## What you have to do
Exactly and only the lines from the one containing "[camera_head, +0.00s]" through the one containing "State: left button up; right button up" belong in your copy. Pictures do not.

::: Material to process :::

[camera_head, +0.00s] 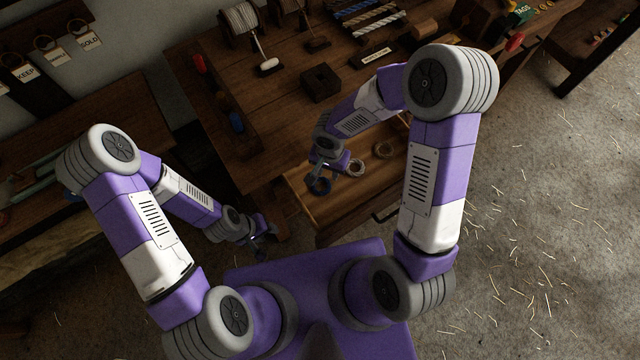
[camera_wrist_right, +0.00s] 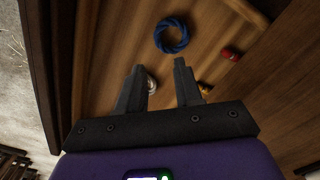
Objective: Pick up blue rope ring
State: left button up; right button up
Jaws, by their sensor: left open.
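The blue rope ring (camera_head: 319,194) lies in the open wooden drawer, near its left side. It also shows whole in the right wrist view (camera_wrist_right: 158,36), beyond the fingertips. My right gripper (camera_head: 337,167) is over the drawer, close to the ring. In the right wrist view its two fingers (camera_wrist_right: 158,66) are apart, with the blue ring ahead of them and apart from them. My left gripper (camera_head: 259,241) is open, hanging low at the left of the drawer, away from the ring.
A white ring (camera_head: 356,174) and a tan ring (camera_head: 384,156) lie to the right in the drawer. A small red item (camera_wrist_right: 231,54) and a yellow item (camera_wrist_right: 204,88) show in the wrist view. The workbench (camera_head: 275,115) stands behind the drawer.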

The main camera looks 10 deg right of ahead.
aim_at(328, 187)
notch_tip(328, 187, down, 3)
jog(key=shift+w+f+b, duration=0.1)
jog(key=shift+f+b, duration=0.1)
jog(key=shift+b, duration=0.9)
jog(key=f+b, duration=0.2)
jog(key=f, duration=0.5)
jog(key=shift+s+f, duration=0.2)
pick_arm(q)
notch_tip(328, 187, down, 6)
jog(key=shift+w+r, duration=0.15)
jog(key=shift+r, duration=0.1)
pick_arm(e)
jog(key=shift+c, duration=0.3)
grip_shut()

:::
::: Material to process :::

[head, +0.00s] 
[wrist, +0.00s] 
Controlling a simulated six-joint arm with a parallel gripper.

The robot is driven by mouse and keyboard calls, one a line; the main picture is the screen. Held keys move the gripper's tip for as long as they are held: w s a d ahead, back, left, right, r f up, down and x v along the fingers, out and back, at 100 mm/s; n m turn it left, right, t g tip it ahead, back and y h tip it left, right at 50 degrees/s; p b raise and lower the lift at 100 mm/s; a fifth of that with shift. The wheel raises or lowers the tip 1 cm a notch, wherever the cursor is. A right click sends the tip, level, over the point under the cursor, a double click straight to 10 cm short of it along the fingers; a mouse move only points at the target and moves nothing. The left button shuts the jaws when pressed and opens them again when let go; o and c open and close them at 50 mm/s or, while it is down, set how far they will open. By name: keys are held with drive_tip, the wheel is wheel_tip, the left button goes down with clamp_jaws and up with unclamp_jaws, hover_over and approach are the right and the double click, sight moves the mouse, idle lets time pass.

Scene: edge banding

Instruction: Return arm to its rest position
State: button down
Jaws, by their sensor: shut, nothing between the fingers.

:::

## Result for this task
[camera_head, +0.00s] 
[camera_wrist_right, +0.00s] 
Objective: Pick up blue rope ring
State: left button up; right button up

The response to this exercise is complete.